Give again, word for word, the lines below that run from the line with "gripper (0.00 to" through the line with "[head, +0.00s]". Drop the pictures.

___ ENTRIES SUPPLIED ___

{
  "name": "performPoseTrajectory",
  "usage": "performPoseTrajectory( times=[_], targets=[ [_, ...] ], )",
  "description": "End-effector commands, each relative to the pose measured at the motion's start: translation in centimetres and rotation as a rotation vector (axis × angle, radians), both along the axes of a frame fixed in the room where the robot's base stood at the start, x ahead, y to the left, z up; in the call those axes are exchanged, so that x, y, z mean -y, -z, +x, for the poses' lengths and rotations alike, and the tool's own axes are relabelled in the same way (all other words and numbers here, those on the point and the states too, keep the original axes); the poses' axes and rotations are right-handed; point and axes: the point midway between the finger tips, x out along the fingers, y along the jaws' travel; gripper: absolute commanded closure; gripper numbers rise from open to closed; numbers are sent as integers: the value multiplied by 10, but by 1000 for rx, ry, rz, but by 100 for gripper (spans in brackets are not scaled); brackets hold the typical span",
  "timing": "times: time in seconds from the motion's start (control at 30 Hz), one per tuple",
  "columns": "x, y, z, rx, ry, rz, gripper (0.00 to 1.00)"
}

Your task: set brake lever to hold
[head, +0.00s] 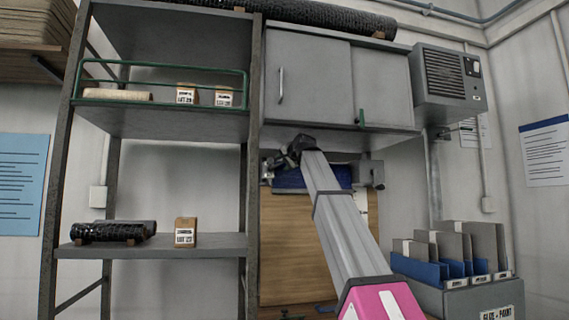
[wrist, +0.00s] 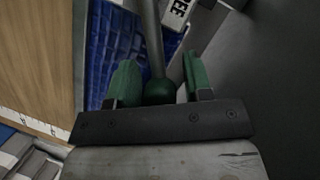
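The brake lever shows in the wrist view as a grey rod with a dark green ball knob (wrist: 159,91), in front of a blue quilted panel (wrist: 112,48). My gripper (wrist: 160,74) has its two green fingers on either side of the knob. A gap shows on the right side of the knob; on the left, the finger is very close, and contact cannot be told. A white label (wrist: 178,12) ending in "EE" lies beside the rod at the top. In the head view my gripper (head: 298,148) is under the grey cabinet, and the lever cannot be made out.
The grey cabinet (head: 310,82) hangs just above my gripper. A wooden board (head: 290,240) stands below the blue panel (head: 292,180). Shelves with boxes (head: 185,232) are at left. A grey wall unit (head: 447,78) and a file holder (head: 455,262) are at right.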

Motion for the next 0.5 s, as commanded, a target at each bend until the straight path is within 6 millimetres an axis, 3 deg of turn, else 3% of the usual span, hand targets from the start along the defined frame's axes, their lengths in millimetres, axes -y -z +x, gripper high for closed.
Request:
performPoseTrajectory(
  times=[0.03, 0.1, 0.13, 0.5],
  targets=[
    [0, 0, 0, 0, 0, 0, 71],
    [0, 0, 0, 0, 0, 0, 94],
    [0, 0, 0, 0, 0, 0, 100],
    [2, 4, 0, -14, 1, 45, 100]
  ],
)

___
___ ENTRIES SUPPLIED ___

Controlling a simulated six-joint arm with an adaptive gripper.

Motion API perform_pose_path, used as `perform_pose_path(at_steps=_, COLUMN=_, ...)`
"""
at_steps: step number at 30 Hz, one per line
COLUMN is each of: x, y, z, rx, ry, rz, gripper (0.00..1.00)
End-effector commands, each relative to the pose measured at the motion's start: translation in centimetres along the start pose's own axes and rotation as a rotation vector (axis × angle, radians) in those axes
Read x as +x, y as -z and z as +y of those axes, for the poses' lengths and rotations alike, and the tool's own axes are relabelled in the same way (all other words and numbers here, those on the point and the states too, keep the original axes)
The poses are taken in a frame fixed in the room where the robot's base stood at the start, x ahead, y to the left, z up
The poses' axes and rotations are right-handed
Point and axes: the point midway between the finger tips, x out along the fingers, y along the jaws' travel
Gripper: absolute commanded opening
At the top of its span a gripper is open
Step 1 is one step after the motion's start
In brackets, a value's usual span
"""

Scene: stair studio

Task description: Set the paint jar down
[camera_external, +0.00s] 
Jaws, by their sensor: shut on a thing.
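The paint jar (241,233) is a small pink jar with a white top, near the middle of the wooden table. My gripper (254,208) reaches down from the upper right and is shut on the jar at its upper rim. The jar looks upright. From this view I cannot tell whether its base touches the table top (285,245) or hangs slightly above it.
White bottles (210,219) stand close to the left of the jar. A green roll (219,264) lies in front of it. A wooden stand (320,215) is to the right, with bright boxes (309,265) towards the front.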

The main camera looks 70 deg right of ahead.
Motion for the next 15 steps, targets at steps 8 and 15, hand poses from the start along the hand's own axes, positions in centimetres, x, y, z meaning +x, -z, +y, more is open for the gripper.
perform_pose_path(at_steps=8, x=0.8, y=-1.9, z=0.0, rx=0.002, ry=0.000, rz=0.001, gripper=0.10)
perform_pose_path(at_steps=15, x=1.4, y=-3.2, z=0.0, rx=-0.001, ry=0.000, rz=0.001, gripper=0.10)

___
___ ENTRIES SUPPLIED ___

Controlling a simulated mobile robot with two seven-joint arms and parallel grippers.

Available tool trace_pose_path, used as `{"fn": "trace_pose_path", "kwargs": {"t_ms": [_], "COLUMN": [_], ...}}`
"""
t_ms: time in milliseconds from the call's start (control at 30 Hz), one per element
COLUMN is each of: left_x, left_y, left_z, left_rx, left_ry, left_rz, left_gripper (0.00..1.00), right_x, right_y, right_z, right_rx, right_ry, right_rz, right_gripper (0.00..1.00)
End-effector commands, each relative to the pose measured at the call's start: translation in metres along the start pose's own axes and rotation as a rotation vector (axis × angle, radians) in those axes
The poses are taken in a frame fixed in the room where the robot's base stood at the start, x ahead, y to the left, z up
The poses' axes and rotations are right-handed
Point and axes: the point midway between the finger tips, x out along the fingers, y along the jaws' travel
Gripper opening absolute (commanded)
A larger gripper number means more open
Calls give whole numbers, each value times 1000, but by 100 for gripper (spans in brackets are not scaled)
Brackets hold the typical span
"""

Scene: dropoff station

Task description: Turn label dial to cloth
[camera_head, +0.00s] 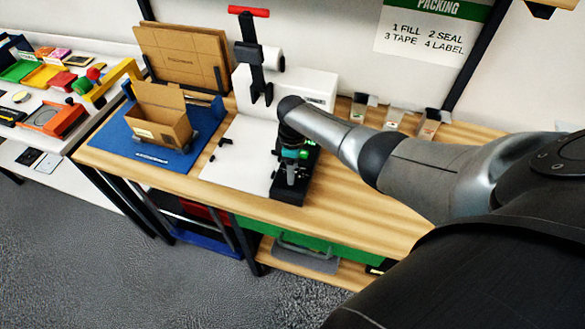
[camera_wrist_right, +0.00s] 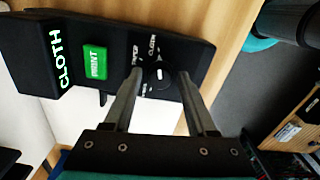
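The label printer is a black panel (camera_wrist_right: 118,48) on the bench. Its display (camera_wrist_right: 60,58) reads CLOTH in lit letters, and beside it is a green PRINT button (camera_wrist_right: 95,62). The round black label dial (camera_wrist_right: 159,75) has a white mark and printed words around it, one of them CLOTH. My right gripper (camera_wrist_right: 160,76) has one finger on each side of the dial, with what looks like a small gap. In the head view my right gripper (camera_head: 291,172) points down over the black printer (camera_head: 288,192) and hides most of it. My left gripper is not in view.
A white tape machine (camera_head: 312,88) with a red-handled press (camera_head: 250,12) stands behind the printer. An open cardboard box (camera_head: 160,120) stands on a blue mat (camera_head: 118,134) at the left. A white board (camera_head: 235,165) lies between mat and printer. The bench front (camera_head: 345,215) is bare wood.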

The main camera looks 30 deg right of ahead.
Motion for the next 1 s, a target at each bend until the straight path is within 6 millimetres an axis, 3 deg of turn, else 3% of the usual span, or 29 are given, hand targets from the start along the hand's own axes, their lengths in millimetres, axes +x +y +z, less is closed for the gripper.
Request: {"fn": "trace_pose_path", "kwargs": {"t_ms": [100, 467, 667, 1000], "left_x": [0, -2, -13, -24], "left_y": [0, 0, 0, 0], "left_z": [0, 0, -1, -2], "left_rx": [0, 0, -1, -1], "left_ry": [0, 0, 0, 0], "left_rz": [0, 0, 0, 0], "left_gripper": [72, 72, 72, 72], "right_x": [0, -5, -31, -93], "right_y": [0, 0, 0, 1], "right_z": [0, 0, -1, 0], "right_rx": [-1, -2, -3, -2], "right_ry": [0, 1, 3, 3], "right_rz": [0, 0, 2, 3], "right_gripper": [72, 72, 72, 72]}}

___

_EXERCISE OUTPUT_:
  "columns": "x, y, z, rx, ry, rz, gripper (0.00 to 1.00)"
}

Your task: set brake lever to hold
[head, +0.00s] 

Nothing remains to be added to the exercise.